Picotool coprodis unusably slow with large program (W11)
MMBasic creates an image which is just under a Megabyte (rp2040). elf2uf2 used to create the uf2 in a couple of seconds. picotool takes several minutes and a processor is running a maximum during this period (W11 PC with I7-12700). It does eventually complete and appears to create a valid uf2. I believe the problem is in the creation of the dis file which is 11.4Mbytes. If I kill picotool using the task manager the UF2 is created but the dis creation fails
See in the C/C++ SDK book, you can pass set PICO_NO_COPRO_DIS=1 to cmake, or put it in your CMakeLists.txt, though it should still not be this slow
@UKTailwind Can you provide your elf file, so I can run picotool myself to see where the bottleneck is?
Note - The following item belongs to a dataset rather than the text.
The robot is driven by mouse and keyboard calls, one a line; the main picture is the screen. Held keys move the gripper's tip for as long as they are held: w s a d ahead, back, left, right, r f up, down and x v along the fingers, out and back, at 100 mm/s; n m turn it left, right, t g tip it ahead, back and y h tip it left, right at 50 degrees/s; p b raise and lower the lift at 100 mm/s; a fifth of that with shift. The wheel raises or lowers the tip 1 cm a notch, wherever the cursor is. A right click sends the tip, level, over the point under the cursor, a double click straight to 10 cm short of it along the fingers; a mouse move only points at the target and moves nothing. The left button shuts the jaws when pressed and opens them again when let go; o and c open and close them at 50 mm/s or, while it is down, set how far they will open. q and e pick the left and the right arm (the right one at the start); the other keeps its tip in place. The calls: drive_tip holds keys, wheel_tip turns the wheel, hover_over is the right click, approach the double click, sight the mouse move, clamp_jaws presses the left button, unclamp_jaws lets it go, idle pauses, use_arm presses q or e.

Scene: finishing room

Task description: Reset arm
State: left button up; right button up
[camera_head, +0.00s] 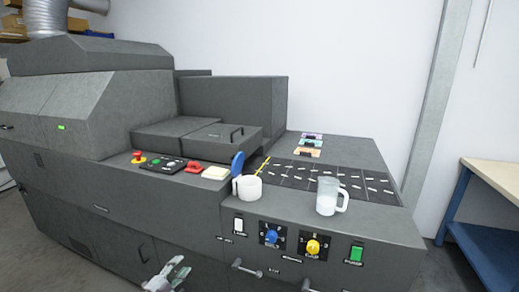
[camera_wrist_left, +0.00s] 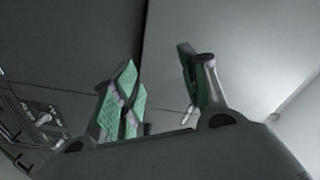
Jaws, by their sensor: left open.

"you can pass set PICO_NO_COPRO_DIS=1 to cmake"
That fixes it so definitely a problem in the creation of the .dis file
This appears to be both a compiler issue and a Windows vs Linux issue - on my 13900H laptop it takes:
- ~5mins when using picotool compiled with MSVC 2022 on Windows
- 35s using the precompiled binary at pico-sdk-tools (compiled using gcc in NSIS2) on Windows
- 8s when compiled with gcc in WSL
So further investigation is definitely warranted, but I'd recommend switching to the precompiled binaries if you can (you can point pico-sdk at these by setting -Dpicotool_DIR=/path/to/picotool in your cmake), or even switching to WSL.
This is only necessary if you want the extra coprocessor dissassmebly functionality - if you're not planning on thoroughly reading the dissassembly, then just setting PICO_NO_COPRO_DIS=1 is probably the best. The extra coprocessor dissassembly just turns some mcr and similar instructions which send/receive from the coprocessors into more meaningful rcp, dcp or gpio instructions for readability.
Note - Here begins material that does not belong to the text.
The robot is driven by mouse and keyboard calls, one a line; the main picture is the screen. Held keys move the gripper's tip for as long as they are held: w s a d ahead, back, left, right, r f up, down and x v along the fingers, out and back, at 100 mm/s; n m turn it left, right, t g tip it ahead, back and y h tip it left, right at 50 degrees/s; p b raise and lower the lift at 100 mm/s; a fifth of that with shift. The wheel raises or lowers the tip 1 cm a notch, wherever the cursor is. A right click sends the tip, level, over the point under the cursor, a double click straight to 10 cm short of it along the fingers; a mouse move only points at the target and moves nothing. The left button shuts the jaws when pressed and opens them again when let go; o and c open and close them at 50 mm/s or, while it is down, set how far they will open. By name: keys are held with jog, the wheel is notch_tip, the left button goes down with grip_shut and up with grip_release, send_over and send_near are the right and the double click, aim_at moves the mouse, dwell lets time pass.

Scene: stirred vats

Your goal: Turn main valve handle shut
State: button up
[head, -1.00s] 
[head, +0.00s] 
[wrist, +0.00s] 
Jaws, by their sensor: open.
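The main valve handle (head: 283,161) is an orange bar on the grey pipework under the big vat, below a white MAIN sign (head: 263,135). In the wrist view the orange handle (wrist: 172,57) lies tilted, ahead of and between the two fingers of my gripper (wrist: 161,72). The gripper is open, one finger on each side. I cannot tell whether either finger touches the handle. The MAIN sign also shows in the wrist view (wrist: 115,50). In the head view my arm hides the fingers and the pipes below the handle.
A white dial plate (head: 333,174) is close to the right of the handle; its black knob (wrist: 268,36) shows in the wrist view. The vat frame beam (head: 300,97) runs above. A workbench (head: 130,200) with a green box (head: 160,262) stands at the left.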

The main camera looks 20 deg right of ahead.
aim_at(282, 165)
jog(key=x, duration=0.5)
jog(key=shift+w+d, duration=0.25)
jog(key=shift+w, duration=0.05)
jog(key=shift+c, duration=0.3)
Thanks for looking at it. The strange thing is that elf2uf2 used to create the disassembly listing almost instantaneously. picotool appears to be a win32 application, is the linux version only 32-bit or could that be an issue?
elf2uf2 didn’t do any disassembly, the disassembly was performed by the objdump in your toolchain and still is - picotool just modifies the coprocessor lines in that disassembly file.
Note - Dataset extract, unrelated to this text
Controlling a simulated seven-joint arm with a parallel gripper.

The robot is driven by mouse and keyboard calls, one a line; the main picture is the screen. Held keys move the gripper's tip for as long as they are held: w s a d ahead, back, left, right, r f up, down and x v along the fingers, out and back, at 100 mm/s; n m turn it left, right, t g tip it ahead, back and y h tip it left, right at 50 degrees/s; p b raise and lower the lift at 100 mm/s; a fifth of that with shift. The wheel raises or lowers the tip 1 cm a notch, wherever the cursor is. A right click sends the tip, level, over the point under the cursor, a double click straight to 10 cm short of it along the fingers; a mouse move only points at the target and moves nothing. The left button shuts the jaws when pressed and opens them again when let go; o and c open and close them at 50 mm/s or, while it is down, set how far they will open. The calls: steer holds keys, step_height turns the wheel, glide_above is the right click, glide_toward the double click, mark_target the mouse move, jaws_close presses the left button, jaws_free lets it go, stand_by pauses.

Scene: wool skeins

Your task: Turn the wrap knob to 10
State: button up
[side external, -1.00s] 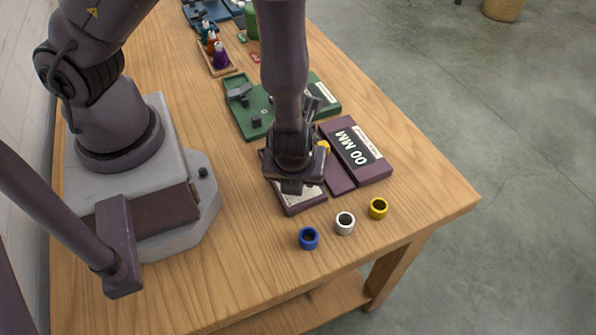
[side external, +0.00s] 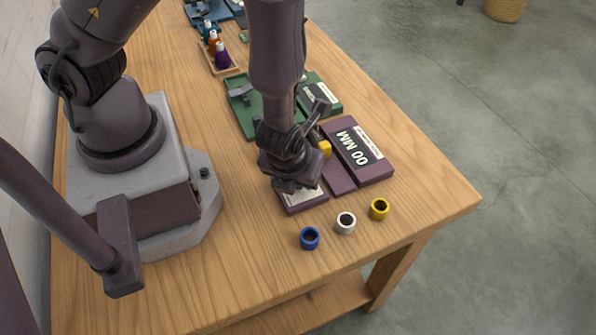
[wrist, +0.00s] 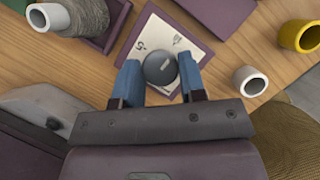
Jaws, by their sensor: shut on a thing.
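The wrap knob (wrist: 160,68) is a round dark grey knob with a pale pointer mark, on a white dial plate (wrist: 189,44) with a purple edge. A "5" shows on the plate at the knob's upper left; I cannot see a 10. My gripper (wrist: 159,84) has its two blue fingers on either side of the knob, shut on it. In the side view my gripper (side external: 292,182) is over the plate (side external: 302,198) and hides the knob. A purple box with a "00 MM" display (side external: 358,146) stands to the right of the plate.
Blue (side external: 310,238), white (side external: 345,222) and yellow (side external: 379,208) rings stand near the table's front edge. A green device (side external: 245,118) lies behind my gripper. A grey-white spool (wrist: 48,17) shows at the wrist view's upper left. Bare wood lies to the left.

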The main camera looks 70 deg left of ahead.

The picotool I compiled was 64-bit in Windows and Linux so I don’t think that’s the issue. From a quick investigation, it looks like the regex search is just taking far longer on MSVC Windows - taking up 75% of the execution time, whereas on Linux it only takes 8% of the execution time
From looking into this, it seems that the MSVC regex library is just ridiculously slow on Windows, so for larger programs I think the recommendataion would be to use a picotool compiled with a different regex library, such as the pre-compiled one in pico-sdk-tools. You could also use chocolatey to install gcc and use that to compile picotool, which is what the GitHub actions use to test pico-sdk and pico-examples - see this file for the shell commands
yes, picotool.exe absurdly slow! it takes 5 min to make uf2.
I hear reports that this is really slow on Pi 4 too. let's take another look at performance as it shouldn't take minutes to do this on anything!